The film doesn’t quite achieve that goal, and it takes a bit of time to find its pace and its place, yet there are observant and insightful moments that stand out. This is a film that, at the very least, makes a  laudable attempt. It’s about something.

Set in the heartland of America (and filmed in Illinois), the film follows the parallel storylines of Henry Whipple (Dennis Quaid), who sells seed to the local farmers, and his younger son Dean ( an earnestly surly Zac Efron), who is determined to make his own mark as a racing driver. As fathers and sons are wont to do, Henry and Dean clash repeatedly — each trying to overlook the obvious truth that they’re very much alike.

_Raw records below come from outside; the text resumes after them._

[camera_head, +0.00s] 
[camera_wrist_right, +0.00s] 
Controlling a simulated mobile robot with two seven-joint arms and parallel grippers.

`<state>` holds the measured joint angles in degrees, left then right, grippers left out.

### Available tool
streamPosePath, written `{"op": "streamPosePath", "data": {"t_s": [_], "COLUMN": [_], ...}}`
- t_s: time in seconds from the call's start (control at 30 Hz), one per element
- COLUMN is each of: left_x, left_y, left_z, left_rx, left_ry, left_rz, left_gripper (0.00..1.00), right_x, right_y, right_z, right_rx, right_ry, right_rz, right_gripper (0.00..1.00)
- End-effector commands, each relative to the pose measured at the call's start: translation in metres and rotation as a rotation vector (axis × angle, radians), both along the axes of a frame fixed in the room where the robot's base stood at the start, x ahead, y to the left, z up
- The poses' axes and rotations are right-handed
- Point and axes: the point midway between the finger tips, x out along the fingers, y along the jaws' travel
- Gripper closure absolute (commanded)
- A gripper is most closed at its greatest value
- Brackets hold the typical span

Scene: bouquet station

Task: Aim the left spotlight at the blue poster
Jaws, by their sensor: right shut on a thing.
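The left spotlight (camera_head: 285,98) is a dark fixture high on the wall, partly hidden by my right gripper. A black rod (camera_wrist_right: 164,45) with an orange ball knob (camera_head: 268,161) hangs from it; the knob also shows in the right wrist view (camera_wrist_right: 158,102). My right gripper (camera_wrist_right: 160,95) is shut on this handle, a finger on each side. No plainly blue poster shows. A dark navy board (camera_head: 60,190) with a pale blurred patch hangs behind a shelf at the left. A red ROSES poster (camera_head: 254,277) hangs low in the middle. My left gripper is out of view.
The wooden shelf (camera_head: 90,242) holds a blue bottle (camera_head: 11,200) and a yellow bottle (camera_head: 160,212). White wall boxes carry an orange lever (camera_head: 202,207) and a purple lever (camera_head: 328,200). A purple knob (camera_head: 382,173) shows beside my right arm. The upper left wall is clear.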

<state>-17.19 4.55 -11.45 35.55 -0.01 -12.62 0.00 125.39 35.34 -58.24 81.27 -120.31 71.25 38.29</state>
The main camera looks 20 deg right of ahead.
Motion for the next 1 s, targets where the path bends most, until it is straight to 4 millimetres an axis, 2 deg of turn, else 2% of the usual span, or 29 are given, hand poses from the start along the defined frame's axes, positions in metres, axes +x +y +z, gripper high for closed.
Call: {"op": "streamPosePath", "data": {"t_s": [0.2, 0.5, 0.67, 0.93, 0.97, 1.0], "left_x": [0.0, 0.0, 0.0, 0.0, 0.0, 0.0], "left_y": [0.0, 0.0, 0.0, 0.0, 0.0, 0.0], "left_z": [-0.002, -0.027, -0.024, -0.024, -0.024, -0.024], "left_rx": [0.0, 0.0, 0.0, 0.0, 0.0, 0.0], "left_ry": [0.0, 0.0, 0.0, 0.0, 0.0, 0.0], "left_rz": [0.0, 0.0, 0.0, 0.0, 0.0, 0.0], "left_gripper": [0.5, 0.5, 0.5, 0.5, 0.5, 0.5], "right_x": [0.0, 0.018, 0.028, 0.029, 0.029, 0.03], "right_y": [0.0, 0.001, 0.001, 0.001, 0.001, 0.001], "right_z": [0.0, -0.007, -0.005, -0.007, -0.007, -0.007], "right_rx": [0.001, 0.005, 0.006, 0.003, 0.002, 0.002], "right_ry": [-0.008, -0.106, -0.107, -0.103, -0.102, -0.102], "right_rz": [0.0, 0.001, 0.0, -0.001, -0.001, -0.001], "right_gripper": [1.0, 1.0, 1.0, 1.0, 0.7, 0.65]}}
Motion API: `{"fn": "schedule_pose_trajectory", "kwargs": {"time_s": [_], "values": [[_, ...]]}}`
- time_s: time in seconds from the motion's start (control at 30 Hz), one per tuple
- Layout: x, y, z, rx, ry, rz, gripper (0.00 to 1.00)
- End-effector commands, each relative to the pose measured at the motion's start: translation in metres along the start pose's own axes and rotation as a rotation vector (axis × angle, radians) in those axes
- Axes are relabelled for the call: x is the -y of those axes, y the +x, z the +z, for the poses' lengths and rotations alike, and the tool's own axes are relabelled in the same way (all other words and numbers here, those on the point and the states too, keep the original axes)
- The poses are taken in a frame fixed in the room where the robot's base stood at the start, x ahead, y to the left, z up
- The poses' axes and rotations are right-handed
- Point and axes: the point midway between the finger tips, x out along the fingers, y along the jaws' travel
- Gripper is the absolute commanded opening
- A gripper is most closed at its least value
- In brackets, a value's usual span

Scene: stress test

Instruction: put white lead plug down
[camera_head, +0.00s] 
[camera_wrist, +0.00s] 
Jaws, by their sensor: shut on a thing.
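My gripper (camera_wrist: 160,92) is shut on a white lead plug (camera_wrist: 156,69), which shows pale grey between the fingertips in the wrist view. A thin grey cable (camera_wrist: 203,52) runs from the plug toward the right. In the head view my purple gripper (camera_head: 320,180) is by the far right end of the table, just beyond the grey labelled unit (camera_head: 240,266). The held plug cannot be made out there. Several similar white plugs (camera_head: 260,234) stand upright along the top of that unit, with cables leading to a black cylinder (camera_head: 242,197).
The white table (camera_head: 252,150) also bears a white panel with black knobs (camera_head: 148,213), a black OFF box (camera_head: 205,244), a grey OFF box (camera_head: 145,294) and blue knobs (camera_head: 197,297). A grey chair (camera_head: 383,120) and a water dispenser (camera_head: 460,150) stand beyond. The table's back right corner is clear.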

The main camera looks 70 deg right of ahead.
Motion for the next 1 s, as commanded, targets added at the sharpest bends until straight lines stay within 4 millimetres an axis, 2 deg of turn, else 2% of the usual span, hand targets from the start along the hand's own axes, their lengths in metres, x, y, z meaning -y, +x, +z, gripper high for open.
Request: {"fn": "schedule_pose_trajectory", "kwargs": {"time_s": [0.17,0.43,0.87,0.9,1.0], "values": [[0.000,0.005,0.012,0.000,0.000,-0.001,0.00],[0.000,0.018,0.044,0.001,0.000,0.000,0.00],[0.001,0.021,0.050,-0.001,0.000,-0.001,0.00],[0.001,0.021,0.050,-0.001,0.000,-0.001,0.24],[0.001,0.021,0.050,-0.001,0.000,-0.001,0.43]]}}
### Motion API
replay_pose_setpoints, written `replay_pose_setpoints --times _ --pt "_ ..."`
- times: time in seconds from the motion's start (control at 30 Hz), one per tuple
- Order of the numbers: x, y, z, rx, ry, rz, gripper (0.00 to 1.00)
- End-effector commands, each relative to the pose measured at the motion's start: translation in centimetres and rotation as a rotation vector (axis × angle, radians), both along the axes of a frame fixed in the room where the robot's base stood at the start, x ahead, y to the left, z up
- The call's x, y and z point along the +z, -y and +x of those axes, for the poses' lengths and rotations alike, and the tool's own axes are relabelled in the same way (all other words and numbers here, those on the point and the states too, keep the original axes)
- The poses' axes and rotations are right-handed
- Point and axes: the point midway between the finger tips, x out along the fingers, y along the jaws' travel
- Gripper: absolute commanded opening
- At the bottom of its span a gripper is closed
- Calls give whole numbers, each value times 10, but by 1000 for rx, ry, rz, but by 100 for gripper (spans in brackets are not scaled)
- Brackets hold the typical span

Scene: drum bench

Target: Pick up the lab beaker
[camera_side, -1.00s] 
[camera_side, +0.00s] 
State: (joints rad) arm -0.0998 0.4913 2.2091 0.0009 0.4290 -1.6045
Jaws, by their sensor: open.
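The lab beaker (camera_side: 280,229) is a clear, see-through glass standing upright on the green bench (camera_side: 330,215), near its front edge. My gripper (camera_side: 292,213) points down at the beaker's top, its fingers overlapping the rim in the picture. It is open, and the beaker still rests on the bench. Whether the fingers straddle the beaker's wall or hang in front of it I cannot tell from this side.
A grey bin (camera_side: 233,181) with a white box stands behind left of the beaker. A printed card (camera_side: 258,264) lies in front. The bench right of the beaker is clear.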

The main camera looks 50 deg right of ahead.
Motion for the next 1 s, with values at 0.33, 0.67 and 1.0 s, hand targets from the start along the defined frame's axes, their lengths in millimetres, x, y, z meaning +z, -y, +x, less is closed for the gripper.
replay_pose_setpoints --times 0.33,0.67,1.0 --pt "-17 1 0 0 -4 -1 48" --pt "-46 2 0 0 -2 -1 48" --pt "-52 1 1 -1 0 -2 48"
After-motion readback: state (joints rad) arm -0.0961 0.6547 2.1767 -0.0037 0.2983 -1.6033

There are a lot of characters — sometimes too many for the narrative to comfortably handle, including Heather Graham’s town tart with a heart — but the actors perform with conviction. Quaid brings a high-strung affability to his role as a man whose life and livelihood are simultaneously slipping away. Even he doesn’t seem to believe his own sales pitch anymore. There’s nice work from Kim Dickens (as Henry’s wife, herself dissatisfied — mostly with him), young Maika Monroe, and veterans Clancy Brown and Chelcie Ross.

The disconcerting and ambiguous note that the film ends on is, perhaps, its most effective element.